Брат художника, Александр Васильевич, распоряжался на выставке. Однажды он приметил у картины «Панихида» подвижного, с длинными волосами посетителя, напоминавшего внешним своим видом художника. Посетитель, морщась, долго стоял перед «Панихидой» - видно, был недоволен картиной.
- Это Суворин, издатель и редактор, не иначе вынюхивает что-то и хочет мне в печати свинью подложить, - сказал Василий Васильевич брату. - Суворину моя работа всегда грубой кажется. Ему нужна сладенькая правда. Эти самые мебельщики, лакировщики из суворинского «Нового времени» не раз учиняли мне гадости... Подай им «искусство для искусства», угодное ожиревшим господам. Им хорошо и удобно было наблюдать войну по газетам... К Суворину подошел кудлатый поп, в подряснике, с крестом на массивной серебряной цепочке.
- Как по-вашему, могла быть такая панихида? Позвольте узнать ваше мнение? - кивнул Суворин на картину.

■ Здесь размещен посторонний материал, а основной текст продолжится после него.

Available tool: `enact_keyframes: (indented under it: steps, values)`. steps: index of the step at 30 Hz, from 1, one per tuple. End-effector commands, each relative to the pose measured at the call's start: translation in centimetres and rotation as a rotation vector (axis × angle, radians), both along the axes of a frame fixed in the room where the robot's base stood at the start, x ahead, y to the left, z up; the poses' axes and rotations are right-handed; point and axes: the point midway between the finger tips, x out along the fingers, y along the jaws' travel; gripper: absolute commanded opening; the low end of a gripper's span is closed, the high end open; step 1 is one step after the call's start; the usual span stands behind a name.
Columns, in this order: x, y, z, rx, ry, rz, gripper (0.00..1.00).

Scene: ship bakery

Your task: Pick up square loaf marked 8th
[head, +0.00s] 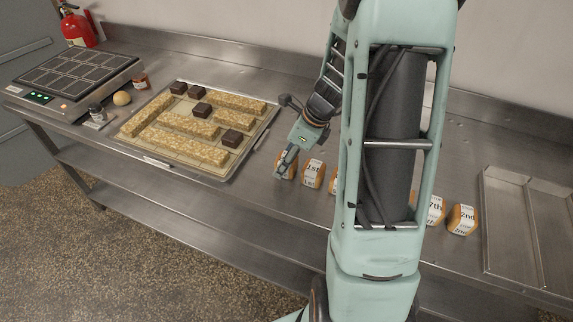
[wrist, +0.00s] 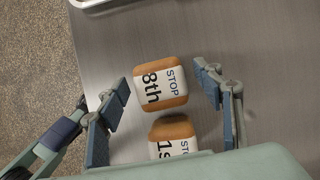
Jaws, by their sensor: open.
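The square loaf marked 8th (wrist: 158,87) has orange-brown ends and a white band printed "8th" and "STOP". In the wrist view it lies between the two open fingers of my gripper (wrist: 160,95), with gaps on both sides. In the head view my gripper (head: 284,160) is over the left end of the loaf row, and the 8th loaf (head: 291,170) is partly hidden behind it. The loaf marked 1st (head: 313,174) stands just to its right; in the wrist view the 1st loaf (wrist: 172,136) is below the 8th, partly covered by my own arm.
Loaves marked 7th (head: 436,211) and 2nd (head: 462,219) stand farther right; my arm hides those between. A tray (head: 160,161) with bars and dark blocks is at left, an empty metal tray (head: 500,215) at right. The steel counter (head: 250,190) is clear in front.

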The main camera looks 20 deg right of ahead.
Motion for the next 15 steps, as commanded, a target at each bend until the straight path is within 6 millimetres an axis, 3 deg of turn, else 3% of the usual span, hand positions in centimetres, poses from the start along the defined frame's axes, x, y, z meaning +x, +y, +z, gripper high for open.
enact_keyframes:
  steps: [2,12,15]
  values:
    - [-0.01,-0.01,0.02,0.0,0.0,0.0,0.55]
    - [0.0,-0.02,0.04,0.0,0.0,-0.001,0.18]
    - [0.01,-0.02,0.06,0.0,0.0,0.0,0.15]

- Истинная правда! - изумил поп издателя. - Извольте приметить, это я и отпевал полторы тысячи убиенных егерей под Телишем... Так они, сердечные, и лежали - голые, распухшие, в бурьяне. Только фелонь-риза на мне была малинового цвета, а эта - черная бархатная, отделанная белой парчой, - где-то в обозе отстала. Разумеется, Василий Васильевич не сотворил греха, изобразив меня в траурной фелони...
Суворин что-то проворчал и отошел к следующей картине - «Могила на Шипке». И эта картина своей мрачной, суровой правдой не утешила суворинское сердце. На полотне был изображен солдат без головного убора, стоящий перед крестом, занесенным снегом. Дальше виднелись еще два покосившихся креста. Солдат стоял, повернувшись спиной к зрителям, с печально склоненной головой; чувствовалось, что спина его вздрагивает от слез и рыданий по убитым друзьям-землякам.
И опять поп подошел к Суворину и, показывая на передний крест, украшенный венком засохших и облепленных снегом цветов, пояснил:
- Под этим передним крестиком погребены одни только головы наших солдатиков, под другими крестами - тела убиенных. Турки издевались над трупами: мертвецам рубили головы, одежду снимали и на себя напяливали, как это и изображено на картине «Победители»...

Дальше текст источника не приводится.